1. Степень ответственности и вины "корыстного" преступника будет выше, чем степень ответственности и вины "мстящего и защищающегося" преступников (1-й этап).

2. Психически больному преступнику, убившему жертву, будет приписываться меньшая степень ответственности и вины, чем психически здоровому преступнику, действующему из соображений самообороны (2-й этап).

3. Степень ответственности и вины жертвы "мстящего" преступника будет выше, чем степень ответственности и вины жертв "корыстного" и "защищающегося" преступников (1-й этап).

4. Жертве психически больного преступника будет приписываться меньшая степень ответственности и вины, чем жертве психически здорового преступника, действующего из соображений самообороны (2-й этап).

5. Преступнику, убившему жертву, которая не могла оказать ему сопротивления, будет приписываться большая степень ответственности и вины, чем преступнику, убившему жертву, которая могла оказать ему сопротивление, но не захотела этого сделать (1-й этап).

6. Преступнику, знавшему о слабости жертвы, будет приписываться большая степень ответственности и вины, чем не знавшему об этом (2-й этап).

7. Сильной жертве, которая не захотела оказать сопротивления преступнику, будет приписываться большая степень ответственности и вины, чем жертве, которая не могла этого сделать (1-й этап).

8. Преступнику, который знаком с жертвой, будет приписываться большая степень ответственности и вины, чем преступнику, который незнаком с жертвой (1-й этап).

9. Жертве, которая незнакома с преступником, будет приписываться большая степень ответственности и вины, чем жертве, которая знакома с преступником (1-й этап).

Кроме того, в ходе исследования проводилось сравнение степени ответственности и вины, приписываемых преступнику и жертве (см. первую и вторую проблемы изучения атрибуции ответственности и вины).

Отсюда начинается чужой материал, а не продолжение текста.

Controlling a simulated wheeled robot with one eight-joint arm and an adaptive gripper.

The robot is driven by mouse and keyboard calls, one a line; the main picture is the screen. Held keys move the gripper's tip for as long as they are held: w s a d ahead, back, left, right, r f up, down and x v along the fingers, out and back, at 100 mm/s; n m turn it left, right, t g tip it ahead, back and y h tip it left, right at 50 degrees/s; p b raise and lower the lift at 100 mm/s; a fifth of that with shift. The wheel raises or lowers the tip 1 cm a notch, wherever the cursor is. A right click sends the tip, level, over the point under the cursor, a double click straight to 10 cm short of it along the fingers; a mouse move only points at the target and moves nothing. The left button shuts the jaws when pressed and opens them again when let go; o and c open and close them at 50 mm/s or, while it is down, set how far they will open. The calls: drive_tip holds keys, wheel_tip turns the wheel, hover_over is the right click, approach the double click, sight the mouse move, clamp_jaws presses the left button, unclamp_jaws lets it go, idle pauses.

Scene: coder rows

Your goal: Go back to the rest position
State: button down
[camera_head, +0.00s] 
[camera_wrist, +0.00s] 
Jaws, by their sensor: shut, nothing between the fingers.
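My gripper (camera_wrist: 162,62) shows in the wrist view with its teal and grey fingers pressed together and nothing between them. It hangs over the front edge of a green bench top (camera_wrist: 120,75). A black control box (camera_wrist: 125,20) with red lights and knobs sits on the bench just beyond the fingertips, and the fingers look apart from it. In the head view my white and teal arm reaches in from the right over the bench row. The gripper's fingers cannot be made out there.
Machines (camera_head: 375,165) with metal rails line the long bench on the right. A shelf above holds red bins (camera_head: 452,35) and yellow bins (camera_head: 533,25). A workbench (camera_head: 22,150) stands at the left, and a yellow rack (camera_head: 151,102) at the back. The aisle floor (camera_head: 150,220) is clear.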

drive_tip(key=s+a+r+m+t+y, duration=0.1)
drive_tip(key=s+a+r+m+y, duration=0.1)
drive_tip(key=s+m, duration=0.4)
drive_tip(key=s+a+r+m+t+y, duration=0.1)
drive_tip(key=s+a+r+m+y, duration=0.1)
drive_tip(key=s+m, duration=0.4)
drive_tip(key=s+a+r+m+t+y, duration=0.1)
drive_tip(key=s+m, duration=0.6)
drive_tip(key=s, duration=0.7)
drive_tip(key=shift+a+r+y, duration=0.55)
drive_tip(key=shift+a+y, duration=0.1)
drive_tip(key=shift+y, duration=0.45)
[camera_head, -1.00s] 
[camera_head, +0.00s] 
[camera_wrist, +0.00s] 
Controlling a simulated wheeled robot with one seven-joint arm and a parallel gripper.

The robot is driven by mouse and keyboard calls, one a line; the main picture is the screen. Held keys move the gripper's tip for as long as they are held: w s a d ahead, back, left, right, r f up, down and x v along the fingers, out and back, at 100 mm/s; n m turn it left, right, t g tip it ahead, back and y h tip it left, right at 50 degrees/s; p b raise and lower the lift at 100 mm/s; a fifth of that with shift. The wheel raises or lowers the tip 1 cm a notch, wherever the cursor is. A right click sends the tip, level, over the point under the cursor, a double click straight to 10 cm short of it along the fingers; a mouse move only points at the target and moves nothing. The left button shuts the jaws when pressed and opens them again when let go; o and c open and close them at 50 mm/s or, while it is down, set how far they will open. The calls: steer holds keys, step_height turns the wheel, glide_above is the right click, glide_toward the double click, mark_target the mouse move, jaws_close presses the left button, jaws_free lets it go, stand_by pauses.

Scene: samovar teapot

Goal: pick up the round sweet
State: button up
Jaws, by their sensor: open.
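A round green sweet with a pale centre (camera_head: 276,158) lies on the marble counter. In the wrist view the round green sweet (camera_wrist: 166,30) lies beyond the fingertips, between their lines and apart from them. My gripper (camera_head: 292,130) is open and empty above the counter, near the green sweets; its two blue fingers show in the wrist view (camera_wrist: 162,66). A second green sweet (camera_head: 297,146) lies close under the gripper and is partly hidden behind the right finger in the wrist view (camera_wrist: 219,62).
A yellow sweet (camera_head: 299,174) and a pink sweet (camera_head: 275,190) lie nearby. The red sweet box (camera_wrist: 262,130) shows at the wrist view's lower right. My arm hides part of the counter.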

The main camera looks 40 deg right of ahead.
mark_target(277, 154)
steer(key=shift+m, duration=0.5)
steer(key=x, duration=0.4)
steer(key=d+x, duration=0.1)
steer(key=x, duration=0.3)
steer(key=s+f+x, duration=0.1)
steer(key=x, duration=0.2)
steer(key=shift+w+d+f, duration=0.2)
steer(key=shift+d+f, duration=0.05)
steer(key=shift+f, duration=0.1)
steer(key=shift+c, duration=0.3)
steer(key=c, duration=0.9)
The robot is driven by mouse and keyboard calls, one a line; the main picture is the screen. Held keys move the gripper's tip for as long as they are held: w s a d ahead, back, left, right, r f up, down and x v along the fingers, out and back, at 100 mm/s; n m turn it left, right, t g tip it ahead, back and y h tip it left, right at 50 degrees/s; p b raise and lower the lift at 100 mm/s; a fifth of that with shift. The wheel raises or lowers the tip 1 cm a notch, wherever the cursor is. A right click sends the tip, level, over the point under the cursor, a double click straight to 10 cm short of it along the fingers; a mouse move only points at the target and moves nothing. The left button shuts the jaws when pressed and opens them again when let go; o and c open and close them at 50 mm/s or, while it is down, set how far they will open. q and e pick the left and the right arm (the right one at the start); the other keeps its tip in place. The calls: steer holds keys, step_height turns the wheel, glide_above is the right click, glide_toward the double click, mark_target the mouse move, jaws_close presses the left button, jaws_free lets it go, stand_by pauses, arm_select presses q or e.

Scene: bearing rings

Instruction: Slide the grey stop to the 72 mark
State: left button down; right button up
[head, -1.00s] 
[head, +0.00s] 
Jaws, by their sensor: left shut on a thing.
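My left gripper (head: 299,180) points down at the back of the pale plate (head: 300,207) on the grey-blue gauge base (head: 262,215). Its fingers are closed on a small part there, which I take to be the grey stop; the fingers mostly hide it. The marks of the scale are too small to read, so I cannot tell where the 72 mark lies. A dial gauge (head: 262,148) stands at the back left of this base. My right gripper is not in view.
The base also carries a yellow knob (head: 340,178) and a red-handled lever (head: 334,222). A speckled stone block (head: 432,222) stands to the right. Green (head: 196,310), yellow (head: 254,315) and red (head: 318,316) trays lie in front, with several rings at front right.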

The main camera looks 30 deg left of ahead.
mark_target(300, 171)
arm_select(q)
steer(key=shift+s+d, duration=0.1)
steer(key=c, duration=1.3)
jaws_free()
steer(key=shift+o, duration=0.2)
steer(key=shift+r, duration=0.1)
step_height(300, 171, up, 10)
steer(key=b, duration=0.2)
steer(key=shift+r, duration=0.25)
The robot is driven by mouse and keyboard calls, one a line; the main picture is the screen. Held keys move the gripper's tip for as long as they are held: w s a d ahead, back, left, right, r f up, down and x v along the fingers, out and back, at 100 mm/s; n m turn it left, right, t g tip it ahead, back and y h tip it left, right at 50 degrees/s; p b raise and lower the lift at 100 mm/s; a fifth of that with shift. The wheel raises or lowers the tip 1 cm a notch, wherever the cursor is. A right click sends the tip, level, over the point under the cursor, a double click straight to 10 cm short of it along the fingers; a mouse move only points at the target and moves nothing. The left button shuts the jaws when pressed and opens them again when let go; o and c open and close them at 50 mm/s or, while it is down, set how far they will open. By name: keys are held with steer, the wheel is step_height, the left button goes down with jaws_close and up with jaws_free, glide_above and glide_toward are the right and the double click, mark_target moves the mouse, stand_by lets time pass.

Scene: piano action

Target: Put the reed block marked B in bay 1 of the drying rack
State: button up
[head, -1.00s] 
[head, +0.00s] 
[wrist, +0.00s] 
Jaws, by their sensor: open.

Для изучения атрибуции ответственности обычно используются следующие типы методик:

(а) "проективная ситуация" - составляется в соответствии с целями конкретного исследования и используется только в его рамках. В ее задачу не входит определение индивидуальных особенностей респондентов, поэтому использование не требует проверки тестовой и ретестовой надежности. "Проективная ситуация" предъявляется в письменном виде и включает краткое описание произошедшего события. При этом упоминаются факторы, важные с точки зрения конкретного исследования. За описанием события, например дорожно-транспортного происшествия, следуют вопросы, подразумевающие оценку ответственности и вины преступника и жертвы. Таким образом, длина и содержание "проективной ситуации" определяются конкретным исследователем: она изменяется в диапазоне от одного-двух предложений до двух-трех страниц. При анализе результатов сравниваются ответы респондентов, прочитавших варианты одной и той же проективной ситуации, различающиеся выраженностью фактора, который интересует автора (наличием у преступника свободы выбора, тяжестью наступивших последствий и т.д.). Эта методика, использованная еще в первых исследованиях атрибуции ответственности, стала классической [6, 8, 14, 15, 18, 19, 21, 29, 33, 36] в основном благодаря легкости создания стимульного материала и разнообразию изучаемых событий;

(б) демонстрация видеоотрывка является модификацией проективной ситуации. В данном случае респонденты не читают описание произошедшего события, а смотрят интервью с его участниками, например с преступником [26]. Эта методика используется гораздо реже в силу трудоемкости создания стимульного материала;

(в) решение экспериментального задания, сопровождающееся атрибуцией ответственности за достигнутые результаты [13, 31]. Эта методика также используется относительно редко из-за специфики изучаемых событий. В частности, с ее помощью можно изучать атрибуцию ответственности и вины за "мирные" события, не связанные с нанесением серьезного ущерба человеку;

(г) инсценировка, при которой респонденты становятся свидетелями преступления, например наблюдают за действиями вора [11]. Эта методика используется очень редко и обладает тем же недостатком, что и предыдущая.

МЕТОДИКА

Участниками первого этапа стали 266 студентов дневного и вечернего отделений трех московских вузов - Российского государственного гуманитарного университета, Московского государственного технического университета им. Баумана и Московского государственного университета. В ходе исследования фиксировался их пол (86 мужчин и 180 женщин), возраст (17 - 23 года, средний возраст - 19.1 года) и профессиональная специализация (инженеры, психологи, юристы, политологи, специалисты по защите информации). Гетерогенность выборки по профессиональной специализации повышает внешнюю валидность полученных результатов.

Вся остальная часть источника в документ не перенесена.